=== Goal ===
Quote the lines from the line holding "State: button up" to the very end of the listing, exactly, and no others.

=== Data provided ===
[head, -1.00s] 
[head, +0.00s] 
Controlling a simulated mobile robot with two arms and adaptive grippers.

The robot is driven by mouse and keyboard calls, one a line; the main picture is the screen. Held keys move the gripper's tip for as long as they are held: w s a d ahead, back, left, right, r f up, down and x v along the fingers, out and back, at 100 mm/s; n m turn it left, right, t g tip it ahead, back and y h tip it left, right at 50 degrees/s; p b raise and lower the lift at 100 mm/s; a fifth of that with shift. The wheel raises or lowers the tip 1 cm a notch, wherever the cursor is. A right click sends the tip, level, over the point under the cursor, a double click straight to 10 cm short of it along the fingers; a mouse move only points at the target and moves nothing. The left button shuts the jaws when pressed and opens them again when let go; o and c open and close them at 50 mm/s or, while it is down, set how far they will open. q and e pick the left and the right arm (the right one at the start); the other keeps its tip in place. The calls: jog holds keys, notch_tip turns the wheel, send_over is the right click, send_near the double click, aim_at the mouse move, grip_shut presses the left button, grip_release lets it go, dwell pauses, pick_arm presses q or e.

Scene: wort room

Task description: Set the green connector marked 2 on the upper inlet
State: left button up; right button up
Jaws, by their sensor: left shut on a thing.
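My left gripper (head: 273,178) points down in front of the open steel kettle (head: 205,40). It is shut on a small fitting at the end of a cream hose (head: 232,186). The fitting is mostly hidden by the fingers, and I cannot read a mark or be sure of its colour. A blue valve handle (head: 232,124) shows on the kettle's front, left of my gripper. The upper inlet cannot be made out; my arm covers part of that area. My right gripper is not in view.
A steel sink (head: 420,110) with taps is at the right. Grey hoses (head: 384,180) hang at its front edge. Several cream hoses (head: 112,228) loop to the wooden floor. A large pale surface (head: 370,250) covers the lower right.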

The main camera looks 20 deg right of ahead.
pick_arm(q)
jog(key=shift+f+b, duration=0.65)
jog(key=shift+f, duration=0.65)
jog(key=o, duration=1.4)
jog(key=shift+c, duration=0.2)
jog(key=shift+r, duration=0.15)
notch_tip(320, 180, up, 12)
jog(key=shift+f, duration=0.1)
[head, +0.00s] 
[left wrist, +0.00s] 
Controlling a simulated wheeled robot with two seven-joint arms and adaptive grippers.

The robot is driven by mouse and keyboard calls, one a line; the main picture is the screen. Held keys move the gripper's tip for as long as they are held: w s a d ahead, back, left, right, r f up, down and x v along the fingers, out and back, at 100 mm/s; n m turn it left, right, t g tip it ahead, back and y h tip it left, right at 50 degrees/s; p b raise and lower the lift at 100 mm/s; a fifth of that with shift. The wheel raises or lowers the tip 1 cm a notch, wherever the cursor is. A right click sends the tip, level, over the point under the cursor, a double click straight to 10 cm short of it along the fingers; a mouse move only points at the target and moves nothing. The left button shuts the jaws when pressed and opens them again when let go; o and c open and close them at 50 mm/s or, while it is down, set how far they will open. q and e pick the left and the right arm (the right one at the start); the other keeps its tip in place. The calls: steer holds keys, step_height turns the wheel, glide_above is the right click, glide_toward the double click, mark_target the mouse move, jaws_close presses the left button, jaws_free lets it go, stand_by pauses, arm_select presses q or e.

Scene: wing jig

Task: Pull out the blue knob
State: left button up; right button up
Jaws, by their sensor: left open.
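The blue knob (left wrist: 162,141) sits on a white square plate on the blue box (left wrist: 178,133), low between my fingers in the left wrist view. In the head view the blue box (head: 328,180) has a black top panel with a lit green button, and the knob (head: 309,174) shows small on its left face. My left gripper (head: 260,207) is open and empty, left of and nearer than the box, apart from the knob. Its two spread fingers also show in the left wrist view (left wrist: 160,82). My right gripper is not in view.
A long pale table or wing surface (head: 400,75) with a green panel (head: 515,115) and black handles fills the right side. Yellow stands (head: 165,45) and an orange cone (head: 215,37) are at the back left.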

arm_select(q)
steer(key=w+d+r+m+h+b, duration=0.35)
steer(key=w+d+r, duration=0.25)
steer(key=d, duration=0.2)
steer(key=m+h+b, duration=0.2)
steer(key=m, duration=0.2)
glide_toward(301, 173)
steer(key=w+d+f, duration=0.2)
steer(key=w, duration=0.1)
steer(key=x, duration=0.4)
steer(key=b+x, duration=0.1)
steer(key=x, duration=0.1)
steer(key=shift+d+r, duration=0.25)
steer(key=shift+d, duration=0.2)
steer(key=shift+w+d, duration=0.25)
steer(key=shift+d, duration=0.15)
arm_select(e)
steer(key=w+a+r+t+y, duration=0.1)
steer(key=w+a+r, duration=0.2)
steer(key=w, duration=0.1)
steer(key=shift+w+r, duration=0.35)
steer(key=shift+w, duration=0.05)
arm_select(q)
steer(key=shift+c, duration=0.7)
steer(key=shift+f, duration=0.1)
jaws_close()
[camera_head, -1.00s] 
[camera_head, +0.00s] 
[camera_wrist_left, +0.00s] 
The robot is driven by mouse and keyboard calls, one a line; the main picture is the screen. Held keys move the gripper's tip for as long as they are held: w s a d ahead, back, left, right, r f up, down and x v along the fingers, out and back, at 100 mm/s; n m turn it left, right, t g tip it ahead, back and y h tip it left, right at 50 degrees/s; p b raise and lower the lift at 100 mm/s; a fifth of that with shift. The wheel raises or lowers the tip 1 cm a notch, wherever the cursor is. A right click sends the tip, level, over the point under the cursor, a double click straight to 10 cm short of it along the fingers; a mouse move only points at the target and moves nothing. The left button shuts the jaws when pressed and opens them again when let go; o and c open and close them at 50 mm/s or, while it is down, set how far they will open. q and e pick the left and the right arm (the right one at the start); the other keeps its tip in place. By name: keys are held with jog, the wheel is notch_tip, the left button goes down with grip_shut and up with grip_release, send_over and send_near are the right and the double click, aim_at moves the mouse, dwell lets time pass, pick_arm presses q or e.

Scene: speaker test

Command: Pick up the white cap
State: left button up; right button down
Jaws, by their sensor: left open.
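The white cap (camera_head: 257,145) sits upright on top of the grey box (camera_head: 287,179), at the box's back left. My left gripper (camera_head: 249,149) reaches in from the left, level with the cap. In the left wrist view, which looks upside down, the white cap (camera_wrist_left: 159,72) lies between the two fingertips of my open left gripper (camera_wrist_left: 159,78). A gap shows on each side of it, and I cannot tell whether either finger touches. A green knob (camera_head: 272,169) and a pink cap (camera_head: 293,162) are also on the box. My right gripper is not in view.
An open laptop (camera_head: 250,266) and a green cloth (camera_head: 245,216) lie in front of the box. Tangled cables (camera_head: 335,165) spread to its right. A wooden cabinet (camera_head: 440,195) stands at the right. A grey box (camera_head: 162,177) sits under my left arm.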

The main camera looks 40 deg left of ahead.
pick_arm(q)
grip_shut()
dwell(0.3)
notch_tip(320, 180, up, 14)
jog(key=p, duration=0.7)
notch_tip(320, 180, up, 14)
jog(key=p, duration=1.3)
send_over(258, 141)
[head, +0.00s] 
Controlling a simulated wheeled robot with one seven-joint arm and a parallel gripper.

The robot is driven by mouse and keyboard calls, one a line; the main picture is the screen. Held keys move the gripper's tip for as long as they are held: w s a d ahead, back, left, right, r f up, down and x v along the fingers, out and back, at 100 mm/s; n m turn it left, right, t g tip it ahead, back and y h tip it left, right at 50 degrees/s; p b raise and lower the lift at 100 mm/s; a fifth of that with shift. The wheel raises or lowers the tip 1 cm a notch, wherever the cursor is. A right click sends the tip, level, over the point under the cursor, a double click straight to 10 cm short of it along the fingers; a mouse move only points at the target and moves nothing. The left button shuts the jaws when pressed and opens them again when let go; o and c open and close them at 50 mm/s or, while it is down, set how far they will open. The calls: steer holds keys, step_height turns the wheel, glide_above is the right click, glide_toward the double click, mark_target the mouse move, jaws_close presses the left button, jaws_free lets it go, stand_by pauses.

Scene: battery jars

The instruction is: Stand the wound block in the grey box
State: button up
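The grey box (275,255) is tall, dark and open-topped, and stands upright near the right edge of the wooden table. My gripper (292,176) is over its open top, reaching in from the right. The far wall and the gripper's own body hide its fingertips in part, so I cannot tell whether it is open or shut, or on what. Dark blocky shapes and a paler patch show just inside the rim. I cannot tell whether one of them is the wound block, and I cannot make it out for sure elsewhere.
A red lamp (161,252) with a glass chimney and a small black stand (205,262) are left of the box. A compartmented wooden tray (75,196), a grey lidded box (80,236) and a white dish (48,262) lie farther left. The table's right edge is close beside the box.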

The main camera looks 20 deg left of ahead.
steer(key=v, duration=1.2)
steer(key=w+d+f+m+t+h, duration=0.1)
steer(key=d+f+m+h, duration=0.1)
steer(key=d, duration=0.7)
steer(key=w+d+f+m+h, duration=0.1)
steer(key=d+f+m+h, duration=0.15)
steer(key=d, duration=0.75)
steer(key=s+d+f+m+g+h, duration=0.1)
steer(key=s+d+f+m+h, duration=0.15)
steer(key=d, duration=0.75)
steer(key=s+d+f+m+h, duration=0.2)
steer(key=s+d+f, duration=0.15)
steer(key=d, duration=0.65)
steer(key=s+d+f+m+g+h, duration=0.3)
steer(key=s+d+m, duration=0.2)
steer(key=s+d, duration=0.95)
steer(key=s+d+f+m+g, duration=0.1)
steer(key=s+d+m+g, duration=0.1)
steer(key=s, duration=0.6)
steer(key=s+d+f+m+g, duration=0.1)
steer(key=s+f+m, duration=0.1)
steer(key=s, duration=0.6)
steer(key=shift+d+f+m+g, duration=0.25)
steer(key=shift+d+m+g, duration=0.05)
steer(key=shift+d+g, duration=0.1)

=== Solution to this task ===
State: button up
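The grey box (275,255) is tall, dark and open-topped, and stands upright near the right edge of the wooden table. My gripper (292,176) is over its open top, reaching in from the right. The far wall and the gripper's own body hide its fingertips in part, so I cannot tell whether it is open or shut, or on what. Dark blocky shapes and a paler patch show just inside the rim. I cannot tell whether one of them is the wound block, and I cannot make it out for sure elsewhere.
A red lamp (161,252) with a glass chimney and a small black stand (205,262) are left of the box. A compartmented wooden tray (75,196), a grey lidded box (80,236) and a white dish (48,262) lie farther left. The table's right edge is close beside the box.

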The main camera looks 20 deg left of ahead.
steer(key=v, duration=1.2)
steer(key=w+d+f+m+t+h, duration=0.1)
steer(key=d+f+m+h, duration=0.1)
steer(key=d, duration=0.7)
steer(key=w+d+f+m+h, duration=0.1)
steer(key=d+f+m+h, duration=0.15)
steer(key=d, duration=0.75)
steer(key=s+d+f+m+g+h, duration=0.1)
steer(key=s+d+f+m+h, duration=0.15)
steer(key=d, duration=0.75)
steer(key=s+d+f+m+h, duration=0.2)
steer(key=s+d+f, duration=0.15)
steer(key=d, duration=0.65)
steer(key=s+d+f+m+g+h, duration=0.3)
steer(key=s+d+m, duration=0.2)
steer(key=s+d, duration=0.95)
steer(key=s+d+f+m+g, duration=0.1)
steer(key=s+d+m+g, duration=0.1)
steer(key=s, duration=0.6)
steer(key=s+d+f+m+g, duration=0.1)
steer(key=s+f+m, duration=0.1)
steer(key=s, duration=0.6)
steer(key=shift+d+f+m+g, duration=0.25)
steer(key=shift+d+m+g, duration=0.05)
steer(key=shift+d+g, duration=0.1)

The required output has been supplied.